Set exercise: Say how many lines contain the string "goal". Give no other output.

☆ ☆ ☆ ☆ ☆

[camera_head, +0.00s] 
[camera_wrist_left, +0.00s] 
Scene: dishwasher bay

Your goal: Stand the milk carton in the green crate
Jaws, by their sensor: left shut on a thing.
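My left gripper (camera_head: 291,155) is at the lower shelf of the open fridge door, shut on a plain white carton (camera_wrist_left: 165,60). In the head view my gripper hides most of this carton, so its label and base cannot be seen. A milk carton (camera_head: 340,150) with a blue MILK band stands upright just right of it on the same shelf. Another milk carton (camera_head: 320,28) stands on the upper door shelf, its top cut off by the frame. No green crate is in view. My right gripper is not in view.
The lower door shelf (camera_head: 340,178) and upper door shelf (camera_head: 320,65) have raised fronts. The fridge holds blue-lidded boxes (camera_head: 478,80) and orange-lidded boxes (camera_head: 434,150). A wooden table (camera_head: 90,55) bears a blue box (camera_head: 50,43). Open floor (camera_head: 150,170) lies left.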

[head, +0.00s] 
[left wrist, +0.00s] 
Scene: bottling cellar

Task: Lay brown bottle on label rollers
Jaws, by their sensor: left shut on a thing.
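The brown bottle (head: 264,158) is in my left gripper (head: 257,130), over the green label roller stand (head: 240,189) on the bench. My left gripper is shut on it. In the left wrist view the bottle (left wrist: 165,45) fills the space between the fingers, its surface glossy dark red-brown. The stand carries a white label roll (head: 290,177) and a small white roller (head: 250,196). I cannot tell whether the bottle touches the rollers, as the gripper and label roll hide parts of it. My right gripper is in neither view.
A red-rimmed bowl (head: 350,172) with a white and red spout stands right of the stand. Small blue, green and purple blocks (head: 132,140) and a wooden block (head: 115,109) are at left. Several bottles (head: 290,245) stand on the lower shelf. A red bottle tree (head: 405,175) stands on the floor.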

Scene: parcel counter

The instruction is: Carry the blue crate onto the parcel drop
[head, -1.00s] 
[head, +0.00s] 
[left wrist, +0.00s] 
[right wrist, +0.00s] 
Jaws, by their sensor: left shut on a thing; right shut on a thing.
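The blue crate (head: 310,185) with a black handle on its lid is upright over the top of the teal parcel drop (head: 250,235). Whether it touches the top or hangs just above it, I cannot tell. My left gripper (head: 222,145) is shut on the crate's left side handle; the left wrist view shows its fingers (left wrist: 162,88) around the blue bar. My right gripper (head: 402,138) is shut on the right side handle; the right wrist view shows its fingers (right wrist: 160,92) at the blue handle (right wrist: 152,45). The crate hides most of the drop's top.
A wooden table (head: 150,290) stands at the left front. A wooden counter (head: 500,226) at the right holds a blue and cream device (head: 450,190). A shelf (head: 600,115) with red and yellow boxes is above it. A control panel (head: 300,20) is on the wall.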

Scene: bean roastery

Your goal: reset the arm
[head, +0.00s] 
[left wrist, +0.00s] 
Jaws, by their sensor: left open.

☆ ☆ ☆ ☆ ☆

Result of the exercise: 2